An unforgettable trip to Bidadari and Damar islands
By Michael Upton
JAKARTA (JP): Although Bidadari and Damar islands cannot beat the fine snorkeling and scuba available on some of the more distant islands in Pulau Seribu (Thousand Islands), the bay itself can offer a good day out, particularly if you are interested in the area's history.
Our boat left early from Angke, North Jakarta. To get to the wharf, you have to pass through part of Pluit. The dusty road was busy with vendors, handcarts, becak, people selling mangoes, rambutan, bananas, vegetables -- and the congestion was aggravated by long handcarts stacked with blue plastic cans that seemed to be everywhere. The cans were full of water, for this area has no running water supply -- residents have to buy it.
It seems particularly cruel that these Jakartans also suffer the smells that drift up from the nearby branch of the Ciliwung River that twists through the area carrying large quantities of untreated effluent down to the sea. The presence of a two-meter- high brick wall running alongside this mephitic watercourse shows a keen determination on the part of the authorities to keep the problem hidden rather than solve it. The "problem" -- thousands of gallons an hour of it -- simply pours out through sluice gates into the waiting ocean.
And it was at the wharf right by these gates that our boat was waiting, within sight of enormous luxury houses. If it had not been for today's boat trip, we would never have seen this part of Jakarta and the conditions its inhabitants suffer -- a filthy watercourse and no running water. In the new era of reform, what will the authorities do to improve life for these people? And when?

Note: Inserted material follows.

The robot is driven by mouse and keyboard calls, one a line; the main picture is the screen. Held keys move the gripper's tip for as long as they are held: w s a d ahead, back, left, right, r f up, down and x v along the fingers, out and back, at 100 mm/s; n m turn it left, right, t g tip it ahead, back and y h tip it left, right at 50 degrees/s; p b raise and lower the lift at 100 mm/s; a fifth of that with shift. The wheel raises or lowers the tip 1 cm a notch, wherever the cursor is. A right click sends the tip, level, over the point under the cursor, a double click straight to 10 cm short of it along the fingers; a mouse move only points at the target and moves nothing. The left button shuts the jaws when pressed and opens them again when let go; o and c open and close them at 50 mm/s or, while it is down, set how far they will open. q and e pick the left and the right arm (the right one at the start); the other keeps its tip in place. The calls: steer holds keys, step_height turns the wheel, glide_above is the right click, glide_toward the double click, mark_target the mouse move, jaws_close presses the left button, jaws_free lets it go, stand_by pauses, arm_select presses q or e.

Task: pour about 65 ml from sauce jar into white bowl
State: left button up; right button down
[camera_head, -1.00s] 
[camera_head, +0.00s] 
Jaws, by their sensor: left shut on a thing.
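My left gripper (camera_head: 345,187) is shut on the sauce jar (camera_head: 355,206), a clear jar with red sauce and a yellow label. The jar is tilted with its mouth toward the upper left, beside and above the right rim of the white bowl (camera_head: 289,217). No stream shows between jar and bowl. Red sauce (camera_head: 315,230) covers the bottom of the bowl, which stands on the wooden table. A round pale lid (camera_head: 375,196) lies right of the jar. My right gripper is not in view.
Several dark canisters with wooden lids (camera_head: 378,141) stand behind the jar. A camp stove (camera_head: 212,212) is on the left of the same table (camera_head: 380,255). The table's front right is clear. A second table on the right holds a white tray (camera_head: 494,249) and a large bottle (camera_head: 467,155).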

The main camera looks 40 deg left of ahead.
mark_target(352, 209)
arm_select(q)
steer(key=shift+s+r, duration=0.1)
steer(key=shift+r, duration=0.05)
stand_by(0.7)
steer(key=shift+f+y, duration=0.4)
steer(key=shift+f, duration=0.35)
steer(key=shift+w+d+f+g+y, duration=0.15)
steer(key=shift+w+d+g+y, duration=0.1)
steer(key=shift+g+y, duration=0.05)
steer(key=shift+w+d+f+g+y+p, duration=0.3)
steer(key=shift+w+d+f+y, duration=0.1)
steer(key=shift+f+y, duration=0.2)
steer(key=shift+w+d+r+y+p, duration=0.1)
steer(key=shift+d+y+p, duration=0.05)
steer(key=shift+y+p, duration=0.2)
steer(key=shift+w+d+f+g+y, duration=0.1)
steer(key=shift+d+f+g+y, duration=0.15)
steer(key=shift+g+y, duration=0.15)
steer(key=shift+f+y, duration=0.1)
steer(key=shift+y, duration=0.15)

The island of Bidadari (meaning fairy or nymph) is one of the closest to Jakarta, lying near to Onrust only a few miles offshore. Though it is not far enough out for the water to be swimmable, you can have a pleasant day out there, or enjoy a walk around the island on your way to one of the other islands.
Most of the island has reverted to jungle, but during the last century Bidadari (or Pulau Sakit, the Sick island, as it was earlier known when it was a leper colony) formed an integral part of the Batavia's defenses. And there is an interesting relic of these times. Hidden among the trees stand the ruins of an old "Martello Tower". These military buildings were actually introduced by the French during the late 18th century, but this Dutch version dates from rather later, probably around 1850. Over 20 meter in diameter, the massive outside walls of this circular brick pile stand almost two stories high, and some of the interior rooms are still intact. You can identify the ammunition store and the water tank. Watch out for bats in some of the rooms.

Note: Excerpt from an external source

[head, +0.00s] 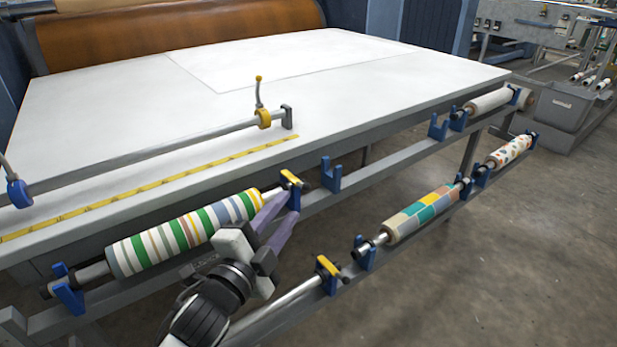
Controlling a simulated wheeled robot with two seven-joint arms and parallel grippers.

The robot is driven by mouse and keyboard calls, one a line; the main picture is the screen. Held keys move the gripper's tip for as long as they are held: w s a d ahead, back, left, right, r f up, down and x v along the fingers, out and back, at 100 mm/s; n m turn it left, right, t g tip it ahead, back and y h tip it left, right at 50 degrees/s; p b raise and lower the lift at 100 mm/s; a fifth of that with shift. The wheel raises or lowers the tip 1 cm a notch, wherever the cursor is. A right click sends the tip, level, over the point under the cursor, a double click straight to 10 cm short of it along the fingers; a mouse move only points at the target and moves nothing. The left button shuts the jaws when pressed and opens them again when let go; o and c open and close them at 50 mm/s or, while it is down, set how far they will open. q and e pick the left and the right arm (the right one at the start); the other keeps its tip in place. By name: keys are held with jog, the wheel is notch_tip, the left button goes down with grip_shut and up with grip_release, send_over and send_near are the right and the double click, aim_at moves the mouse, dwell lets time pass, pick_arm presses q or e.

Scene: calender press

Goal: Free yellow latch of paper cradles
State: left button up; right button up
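A yellow latch (291,179) sits across the top of a blue cradle on the upper rail, at the right end of a striped paper roll (185,232). A second yellow latch (328,267) sits on a blue cradle of the lower rail, over the end of a bare steel shaft (290,299). My left gripper (289,207) reaches up from below with two purple fingers spread apart. Its tips are just below the upper latch, beside the cradle; whether they touch it I cannot tell. The gripper's body hides part of the rail. My right gripper is out of view.
A white table (230,90) stands behind the rails, with a bar and a yellow measuring strip (150,187) on it. A patchwork roll (425,212) and a dotted roll (508,151) lie in lower cradles. An empty blue cradle (331,176) stands right of the upper latch.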

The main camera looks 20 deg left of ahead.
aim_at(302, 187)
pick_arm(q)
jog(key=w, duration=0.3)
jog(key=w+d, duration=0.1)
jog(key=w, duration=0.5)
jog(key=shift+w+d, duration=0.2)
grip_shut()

The tower was relieved of active duty in 1876 and was used as a storage depot until it was abandoned completely in 1908. The official brochure notes that "all such building surfaces had been covered by ruins and planted by some big trees and coarse grasses". Now that Bidadari is trying to attract visitors, the area around the tower has been tidied up. There are beach shelters and cabins where you can stay if you want to spend a night there, and unlike Pluit, there is a fresh water supply.
Further out, about 17 kilometers from shore and right in the center of the semicircle described by Jakarta Bay, lies Damar Besar island. Known by the Dutch as Edam, the island takes its current name from the fact that a lighthouse stands on it: damar means torch and is also the name of the combustible resin that oozes from certain tropical trees. The lighthouse currently standing at one end of the island was built from a standard kit of iron parts shipped out from the Netherlands. This one was assembled in 1879 and there is an identical one at Anyer on Java's west coast of about the same age.

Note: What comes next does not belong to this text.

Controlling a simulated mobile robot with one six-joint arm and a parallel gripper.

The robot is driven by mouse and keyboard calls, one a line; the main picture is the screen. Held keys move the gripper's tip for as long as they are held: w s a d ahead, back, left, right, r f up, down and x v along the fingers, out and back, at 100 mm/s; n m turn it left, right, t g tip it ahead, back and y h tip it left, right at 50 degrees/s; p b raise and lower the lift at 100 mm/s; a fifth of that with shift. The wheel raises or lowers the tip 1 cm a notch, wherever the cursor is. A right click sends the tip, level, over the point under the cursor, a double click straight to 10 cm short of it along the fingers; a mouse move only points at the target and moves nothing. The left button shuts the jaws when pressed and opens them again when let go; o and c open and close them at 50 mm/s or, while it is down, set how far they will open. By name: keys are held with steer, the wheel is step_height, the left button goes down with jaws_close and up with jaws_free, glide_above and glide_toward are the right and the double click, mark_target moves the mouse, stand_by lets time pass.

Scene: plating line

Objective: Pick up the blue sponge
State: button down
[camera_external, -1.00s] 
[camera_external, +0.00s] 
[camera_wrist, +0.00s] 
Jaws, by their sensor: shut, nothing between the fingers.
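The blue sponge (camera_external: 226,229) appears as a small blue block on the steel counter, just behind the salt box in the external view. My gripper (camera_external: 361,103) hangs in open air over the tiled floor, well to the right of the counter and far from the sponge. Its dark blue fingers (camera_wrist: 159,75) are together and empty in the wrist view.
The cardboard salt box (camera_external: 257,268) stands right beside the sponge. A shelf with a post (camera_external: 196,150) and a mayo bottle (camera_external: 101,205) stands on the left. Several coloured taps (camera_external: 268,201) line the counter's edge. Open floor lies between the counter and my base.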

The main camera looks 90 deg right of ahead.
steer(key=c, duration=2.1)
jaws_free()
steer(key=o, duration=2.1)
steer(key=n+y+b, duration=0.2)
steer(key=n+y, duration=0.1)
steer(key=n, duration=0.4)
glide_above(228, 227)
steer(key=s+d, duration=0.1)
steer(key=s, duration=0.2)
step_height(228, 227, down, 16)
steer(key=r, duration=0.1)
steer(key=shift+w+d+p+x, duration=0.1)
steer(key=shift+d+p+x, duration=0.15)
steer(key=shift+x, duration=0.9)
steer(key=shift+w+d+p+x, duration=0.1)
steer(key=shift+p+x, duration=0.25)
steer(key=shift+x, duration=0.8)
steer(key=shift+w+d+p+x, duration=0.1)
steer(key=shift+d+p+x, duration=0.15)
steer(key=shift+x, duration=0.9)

The lighthouse keeper will happily let visitors climb to the top of the tower (225 steps) in exchange for some lunch money. (Not that there is anywhere to buy lunch -- you have to take your own.) From the tiny iron walkway at the top of the lighthouse, you look down over a dense canopy of secondary forest, from which the calls of birds and cicadas drift up. The boat at the landing stage lies far below. Unfortunately, it was not a clear day and the blue-green sea receded into a gray haze past the skeletal fish traps and scores of fishing boats.
Most of the island is occupied by dense secondary forest, but this was not always the case. If you wander around the paths between the trees, you will come across two Japanese gun emplacements from World War II. One assumes the forest was cleared at that time for visibility. Now, the humid silence of the jungle shrouds these solemn reminders of past conflict.
There is also a group of graves, one holding the remains of Ratu Syarifa Fatima, the wife of Banten sultan who died on the island in 1751, having been ousted by the people of the historic port city west of Jakarta. At that time a splendid mansion stood on Damar, built by Dutch governor-general Camphuijs. It is said the foundations still remain but you will have to search for them. The English did a pretty good job of destroying the house in 1800.
Decades ago, there was a "resocialization center" on Damar. It seems the idea was to get criminals and other undesirable elements of society together and try to teach them better ways. To us today, it sounds more like a "send-them-offshore-and-let's- forget-about-them center". These ruins still remain: tall rooms stand ceilingless, cement rots slowly and the jungle steadily asserts its grip.
After a look around Damar, it is highly recommended to take the boat out a little way and dive in. The water on the day we went was crystal iridescent turquoise. Irresistible.